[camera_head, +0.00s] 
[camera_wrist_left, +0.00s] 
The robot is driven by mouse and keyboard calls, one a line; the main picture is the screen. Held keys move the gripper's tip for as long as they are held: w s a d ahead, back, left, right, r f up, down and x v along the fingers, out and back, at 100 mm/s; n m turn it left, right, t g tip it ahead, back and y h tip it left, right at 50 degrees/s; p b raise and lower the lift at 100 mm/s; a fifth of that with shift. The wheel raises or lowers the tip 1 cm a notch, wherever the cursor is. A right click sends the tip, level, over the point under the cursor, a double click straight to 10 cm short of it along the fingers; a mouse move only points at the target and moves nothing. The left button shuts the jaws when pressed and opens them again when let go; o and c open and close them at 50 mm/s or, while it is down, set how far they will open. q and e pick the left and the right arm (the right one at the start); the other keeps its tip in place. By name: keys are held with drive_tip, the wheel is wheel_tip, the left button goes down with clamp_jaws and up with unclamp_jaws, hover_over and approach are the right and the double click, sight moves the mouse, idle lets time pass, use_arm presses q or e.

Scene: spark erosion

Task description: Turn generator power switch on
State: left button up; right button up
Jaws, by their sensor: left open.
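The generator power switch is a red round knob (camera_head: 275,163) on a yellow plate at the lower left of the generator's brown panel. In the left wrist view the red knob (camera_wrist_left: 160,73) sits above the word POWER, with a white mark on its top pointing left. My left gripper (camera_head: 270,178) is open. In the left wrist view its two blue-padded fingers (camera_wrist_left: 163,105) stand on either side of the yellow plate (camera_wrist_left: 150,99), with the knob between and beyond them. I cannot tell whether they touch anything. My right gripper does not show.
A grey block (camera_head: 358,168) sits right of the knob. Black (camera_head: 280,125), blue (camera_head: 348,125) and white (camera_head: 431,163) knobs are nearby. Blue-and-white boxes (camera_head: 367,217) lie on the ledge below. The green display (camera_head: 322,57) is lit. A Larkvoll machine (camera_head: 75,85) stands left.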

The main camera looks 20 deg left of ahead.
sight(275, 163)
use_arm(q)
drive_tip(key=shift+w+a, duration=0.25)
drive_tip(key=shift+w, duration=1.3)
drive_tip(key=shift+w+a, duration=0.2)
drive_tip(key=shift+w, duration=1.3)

*Exercise objective*
Quote the data in full, keeping each word unchanged.

*Right answer*
[camera_head, +0.00s] 
[camera_wrist_left, +0.00s] 
The robot is driven by mouse and keyboard calls, one a line; the main picture is the screen. Held keys move the gripper's tip for as long as they are held: w s a d ahead, back, left, right, r f up, down and x v along the fingers, out and back, at 100 mm/s; n m turn it left, right, t g tip it ahead, back and y h tip it left, right at 50 degrees/s; p b raise and lower the lift at 100 mm/s; a fifth of that with shift. The wheel raises or lowers the tip 1 cm a notch, wherever the cursor is. A right click sends the tip, level, over the point under the cursor, a double click straight to 10 cm short of it along the fingers; a mouse move only points at the target and moves nothing. The left button shuts the jaws when pressed and opens them again when let go; o and c open and close them at 50 mm/s or, while it is down, set how far they will open. q and e pick the left and the right arm (the right one at the start); the other keeps its tip in place. By name: keys are held with drive_tip, the wheel is wheel_tip, the left button goes down with clamp_jaws and up with unclamp_jaws, hover_over and approach are the right and the double click, sight moves the mouse, idle lets time pass, use_arm presses q or e.

Scene: spark erosion

Task description: Turn generator power switch on
State: left button up; right button up
Jaws, by their sensor: left open.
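The generator power switch is a red round knob (camera_head: 275,163) on a yellow plate at the lower left of the generator's brown panel. In the left wrist view the red knob (camera_wrist_left: 160,73) sits above the word POWER, with a white mark on its top pointing left. My left gripper (camera_head: 270,178) is open. In the left wrist view its two blue-padded fingers (camera_wrist_left: 163,105) stand on either side of the yellow plate (camera_wrist_left: 150,99), with the knob between and beyond them. I cannot tell whether they touch anything. My right gripper does not show.
A grey block (camera_head: 358,168) sits right of the knob. Black (camera_head: 280,125), blue (camera_head: 348,125) and white (camera_head: 431,163) knobs are nearby. Blue-and-white boxes (camera_head: 367,217) lie on the ledge below. The green display (camera_head: 322,57) is lit. A Larkvoll machine (camera_head: 75,85) stands left.

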The main camera looks 20 deg left of ahead.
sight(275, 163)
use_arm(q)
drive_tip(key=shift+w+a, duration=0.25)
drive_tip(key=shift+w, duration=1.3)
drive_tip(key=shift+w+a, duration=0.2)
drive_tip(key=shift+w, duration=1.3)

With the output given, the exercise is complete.